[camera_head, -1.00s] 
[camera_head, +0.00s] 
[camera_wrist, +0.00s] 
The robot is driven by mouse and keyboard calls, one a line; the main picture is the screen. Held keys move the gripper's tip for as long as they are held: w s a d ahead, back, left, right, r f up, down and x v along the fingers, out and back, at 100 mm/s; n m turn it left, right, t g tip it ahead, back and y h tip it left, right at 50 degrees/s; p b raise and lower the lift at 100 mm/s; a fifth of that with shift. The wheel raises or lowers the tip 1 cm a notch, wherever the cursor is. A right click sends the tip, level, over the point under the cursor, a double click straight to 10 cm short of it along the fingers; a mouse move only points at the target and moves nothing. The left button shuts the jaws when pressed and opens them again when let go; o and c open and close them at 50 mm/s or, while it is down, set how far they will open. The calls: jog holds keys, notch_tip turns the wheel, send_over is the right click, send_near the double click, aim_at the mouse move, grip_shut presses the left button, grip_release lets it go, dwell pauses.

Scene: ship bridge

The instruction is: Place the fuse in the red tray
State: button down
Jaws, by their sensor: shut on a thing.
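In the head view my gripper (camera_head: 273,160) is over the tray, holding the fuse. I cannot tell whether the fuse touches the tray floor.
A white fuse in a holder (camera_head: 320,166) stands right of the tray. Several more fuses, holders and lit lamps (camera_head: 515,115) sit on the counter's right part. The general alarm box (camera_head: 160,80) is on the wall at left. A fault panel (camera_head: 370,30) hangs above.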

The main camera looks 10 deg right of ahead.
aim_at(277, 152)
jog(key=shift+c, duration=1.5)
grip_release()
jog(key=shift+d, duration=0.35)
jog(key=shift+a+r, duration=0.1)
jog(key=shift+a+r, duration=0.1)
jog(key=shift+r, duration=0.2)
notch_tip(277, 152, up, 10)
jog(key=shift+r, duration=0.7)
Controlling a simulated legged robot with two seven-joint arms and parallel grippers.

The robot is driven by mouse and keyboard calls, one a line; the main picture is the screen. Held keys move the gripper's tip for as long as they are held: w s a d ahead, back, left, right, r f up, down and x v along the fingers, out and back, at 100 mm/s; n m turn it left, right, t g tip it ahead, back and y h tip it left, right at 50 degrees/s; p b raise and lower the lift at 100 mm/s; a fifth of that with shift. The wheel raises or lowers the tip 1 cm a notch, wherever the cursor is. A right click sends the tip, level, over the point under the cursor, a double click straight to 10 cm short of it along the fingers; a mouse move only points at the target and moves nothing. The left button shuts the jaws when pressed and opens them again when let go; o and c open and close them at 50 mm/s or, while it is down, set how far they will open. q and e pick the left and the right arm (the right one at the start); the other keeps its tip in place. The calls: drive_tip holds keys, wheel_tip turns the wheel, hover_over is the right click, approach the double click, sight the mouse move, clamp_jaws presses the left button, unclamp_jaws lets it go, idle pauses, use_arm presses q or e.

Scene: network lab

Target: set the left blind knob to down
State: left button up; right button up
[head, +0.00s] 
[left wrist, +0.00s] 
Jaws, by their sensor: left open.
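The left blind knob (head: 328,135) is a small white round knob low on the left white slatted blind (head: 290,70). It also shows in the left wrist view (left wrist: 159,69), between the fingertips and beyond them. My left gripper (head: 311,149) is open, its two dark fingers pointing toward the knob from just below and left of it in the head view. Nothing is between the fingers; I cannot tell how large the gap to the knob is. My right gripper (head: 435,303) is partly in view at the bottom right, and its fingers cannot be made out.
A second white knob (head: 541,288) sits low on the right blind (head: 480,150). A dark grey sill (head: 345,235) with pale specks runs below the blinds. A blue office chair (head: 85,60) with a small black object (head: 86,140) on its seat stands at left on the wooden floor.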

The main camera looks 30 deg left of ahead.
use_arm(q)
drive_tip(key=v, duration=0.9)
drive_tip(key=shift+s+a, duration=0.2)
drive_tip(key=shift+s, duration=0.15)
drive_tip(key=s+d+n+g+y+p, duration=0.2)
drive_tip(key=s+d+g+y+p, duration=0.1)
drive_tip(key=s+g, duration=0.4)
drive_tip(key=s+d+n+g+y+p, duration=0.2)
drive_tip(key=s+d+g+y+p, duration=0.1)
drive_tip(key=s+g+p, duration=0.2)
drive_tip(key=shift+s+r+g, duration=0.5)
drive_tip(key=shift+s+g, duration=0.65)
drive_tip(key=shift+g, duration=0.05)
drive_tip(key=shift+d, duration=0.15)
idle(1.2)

_ _ _ _

(Directions for this task) Retype the data exactly as given.

(Complete answer)
[camera_head, -1.00s] 
[camera_head, +0.00s] 
[camera_wrist, +0.00s] 
The robot is driven by mouse and keyboard calls, one a line; the main picture is the screen. Held keys move the gripper's tip for as long as they are held: w s a d ahead, back, left, right, r f up, down and x v along the fingers, out and back, at 100 mm/s; n m turn it left, right, t g tip it ahead, back and y h tip it left, right at 50 degrees/s; p b raise and lower the lift at 100 mm/s; a fifth of that with shift. The wheel raises or lowers the tip 1 cm a notch, wherever the cursor is. A right click sends the tip, level, over the point under the cursor, a double click straight to 10 cm short of it along the fingers; a mouse move only points at the target and moves nothing. The left button shuts the jaws when pressed and opens them again when let go; o and c open and close them at 50 mm/s or, while it is down, set how far they will open. The calls: jog holds keys, notch_tip turns the wheel, send_over is the right click, send_near the double click, aim_at the mouse move, grip_shut presses the left button, grip_release lets it go, dwell pauses.

Scene: ship bridge

The instruction is: Place the fuse in the red tray
State: button down
Jaws, by their sensor: shut on a thing.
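In the head view my gripper (camera_head: 273,160) is over the tray, holding the fuse. I cannot tell whether the fuse touches the tray floor.
A white fuse in a holder (camera_head: 320,166) stands right of the tray. Several more fuses, holders and lit lamps (camera_head: 515,115) sit on the counter's right part. The general alarm box (camera_head: 160,80) is on the wall at left. A fault panel (camera_head: 370,30) hangs above.

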The main camera looks 10 deg right of ahead.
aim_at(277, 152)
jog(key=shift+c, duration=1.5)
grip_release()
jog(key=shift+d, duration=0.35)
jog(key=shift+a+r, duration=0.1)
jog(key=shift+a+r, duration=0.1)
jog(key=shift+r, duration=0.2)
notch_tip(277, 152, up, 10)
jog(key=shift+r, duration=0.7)
Controlling a simulated legged robot with two seven-joint arms and parallel grippers.

The robot is driven by mouse and keyboard calls, one a line; the main picture is the screen. Held keys move the gripper's tip for as long as they are held: w s a d ahead, back, left, right, r f up, down and x v along the fingers, out and back, at 100 mm/s; n m turn it left, right, t g tip it ahead, back and y h tip it left, right at 50 degrees/s; p b raise and lower the lift at 100 mm/s; a fifth of that with shift. The wheel raises or lowers the tip 1 cm a notch, wherever the cursor is. A right click sends the tip, level, over the point under the cursor, a double click straight to 10 cm short of it along the fingers; a mouse move only points at the target and moves nothing. The left button shuts the jaws when pressed and opens them again when let go; o and c open and close them at 50 mm/s or, while it is down, set how far they will open. q and e pick the left and the right arm (the right one at the start); the other keeps its tip in place. The calls: drive_tip holds keys, wheel_tip turns the wheel, hover_over is the right click, approach the double click, sight the mouse move, clamp_jaws presses the left button, unclamp_jaws lets it go, idle pauses, use_arm presses q or e.

Scene: network lab

Target: set the left blind knob to down
State: left button up; right button up
[head, +0.00s] 
[left wrist, +0.00s] 
Jaws, by their sensor: left open.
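The left blind knob (head: 328,135) is a small white round knob low on the left white slatted blind (head: 290,70). It also shows in the left wrist view (left wrist: 159,69), between the fingertips and beyond them. My left gripper (head: 311,149) is open, its two dark fingers pointing toward the knob from just below and left of it in the head view. Nothing is between the fingers; I cannot tell how large the gap to the knob is. My right gripper (head: 435,303) is partly in view at the bottom right, and its fingers cannot be made out.
A second white knob (head: 541,288) sits low on the right blind (head: 480,150). A dark grey sill (head: 345,235) with pale specks runs below the blinds. A blue office chair (head: 85,60) with a small black object (head: 86,140) on its seat stands at left on the wooden floor.

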The main camera looks 30 deg left of ahead.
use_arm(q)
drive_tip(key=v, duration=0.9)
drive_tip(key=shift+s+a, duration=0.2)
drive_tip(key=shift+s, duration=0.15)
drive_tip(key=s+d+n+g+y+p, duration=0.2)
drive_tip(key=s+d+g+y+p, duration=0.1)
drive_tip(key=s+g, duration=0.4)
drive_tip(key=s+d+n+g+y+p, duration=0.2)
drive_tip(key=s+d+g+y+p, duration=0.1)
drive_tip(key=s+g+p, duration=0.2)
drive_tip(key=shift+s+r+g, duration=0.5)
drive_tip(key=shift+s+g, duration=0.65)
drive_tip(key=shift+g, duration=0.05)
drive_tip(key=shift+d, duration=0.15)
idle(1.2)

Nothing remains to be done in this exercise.